### Requirements
Scan the entries below and report only how many lines contain "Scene".

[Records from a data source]
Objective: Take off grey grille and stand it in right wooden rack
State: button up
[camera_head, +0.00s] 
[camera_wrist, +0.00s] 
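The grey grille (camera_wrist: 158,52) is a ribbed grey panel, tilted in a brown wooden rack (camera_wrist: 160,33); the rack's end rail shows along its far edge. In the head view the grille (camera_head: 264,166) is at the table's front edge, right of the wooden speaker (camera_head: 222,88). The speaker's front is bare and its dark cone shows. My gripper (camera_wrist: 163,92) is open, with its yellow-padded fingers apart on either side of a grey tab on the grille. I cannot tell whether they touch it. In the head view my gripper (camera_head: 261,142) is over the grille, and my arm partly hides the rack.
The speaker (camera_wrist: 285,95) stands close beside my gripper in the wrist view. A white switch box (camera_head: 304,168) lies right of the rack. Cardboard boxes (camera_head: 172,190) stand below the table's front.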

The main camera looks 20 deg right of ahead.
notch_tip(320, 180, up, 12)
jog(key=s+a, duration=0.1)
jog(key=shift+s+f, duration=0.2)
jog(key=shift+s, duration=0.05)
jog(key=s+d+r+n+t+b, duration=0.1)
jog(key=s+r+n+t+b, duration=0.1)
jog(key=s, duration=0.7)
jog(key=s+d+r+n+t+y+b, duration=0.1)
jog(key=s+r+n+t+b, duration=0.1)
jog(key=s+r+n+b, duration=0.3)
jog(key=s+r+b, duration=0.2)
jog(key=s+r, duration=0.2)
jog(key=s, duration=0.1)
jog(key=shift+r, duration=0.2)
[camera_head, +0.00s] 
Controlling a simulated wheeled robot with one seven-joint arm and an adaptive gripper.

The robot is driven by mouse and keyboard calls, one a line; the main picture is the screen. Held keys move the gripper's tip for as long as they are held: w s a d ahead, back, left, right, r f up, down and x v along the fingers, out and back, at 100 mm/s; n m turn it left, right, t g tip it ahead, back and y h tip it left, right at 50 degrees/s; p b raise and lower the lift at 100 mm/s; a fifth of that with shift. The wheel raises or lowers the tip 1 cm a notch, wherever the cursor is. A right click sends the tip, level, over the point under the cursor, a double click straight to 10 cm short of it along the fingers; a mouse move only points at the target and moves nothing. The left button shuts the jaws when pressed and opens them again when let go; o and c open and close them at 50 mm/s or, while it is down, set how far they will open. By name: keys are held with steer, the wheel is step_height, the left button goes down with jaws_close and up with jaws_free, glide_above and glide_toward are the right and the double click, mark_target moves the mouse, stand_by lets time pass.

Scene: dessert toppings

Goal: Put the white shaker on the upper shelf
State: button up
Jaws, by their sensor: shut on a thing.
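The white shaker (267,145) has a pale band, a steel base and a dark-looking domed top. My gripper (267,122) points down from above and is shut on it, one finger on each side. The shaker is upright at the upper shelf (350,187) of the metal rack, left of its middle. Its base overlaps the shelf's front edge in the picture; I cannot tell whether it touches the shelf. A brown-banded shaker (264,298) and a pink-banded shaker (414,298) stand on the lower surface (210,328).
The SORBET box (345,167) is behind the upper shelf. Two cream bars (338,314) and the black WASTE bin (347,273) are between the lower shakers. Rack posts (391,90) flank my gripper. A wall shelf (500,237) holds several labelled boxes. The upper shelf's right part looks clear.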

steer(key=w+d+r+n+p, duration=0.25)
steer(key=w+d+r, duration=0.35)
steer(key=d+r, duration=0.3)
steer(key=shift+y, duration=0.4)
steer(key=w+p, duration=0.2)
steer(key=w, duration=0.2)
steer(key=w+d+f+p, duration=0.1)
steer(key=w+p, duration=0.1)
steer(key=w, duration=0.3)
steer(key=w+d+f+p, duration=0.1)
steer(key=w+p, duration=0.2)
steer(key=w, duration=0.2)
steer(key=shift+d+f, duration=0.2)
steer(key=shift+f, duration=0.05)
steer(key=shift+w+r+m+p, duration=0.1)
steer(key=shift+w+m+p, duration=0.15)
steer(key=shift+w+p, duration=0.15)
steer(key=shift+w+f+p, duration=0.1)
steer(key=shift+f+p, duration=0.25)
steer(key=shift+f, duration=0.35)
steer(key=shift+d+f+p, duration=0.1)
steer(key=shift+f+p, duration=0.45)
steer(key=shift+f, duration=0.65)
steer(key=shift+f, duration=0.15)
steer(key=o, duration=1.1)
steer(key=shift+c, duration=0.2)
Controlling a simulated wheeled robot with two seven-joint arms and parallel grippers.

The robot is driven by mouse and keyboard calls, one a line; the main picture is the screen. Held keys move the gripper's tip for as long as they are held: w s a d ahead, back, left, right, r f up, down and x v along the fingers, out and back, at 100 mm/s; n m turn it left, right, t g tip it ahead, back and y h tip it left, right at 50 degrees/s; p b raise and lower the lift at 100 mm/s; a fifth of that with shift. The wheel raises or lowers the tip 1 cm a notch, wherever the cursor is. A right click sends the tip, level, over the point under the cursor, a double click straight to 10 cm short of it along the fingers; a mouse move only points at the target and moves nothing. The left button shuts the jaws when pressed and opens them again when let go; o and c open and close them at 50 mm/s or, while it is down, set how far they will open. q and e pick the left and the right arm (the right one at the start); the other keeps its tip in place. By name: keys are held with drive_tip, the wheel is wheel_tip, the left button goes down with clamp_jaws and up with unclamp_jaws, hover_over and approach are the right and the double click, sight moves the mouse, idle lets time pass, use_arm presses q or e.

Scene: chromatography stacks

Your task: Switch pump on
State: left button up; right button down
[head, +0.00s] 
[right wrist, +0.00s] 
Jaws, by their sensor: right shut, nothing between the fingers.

### Result
2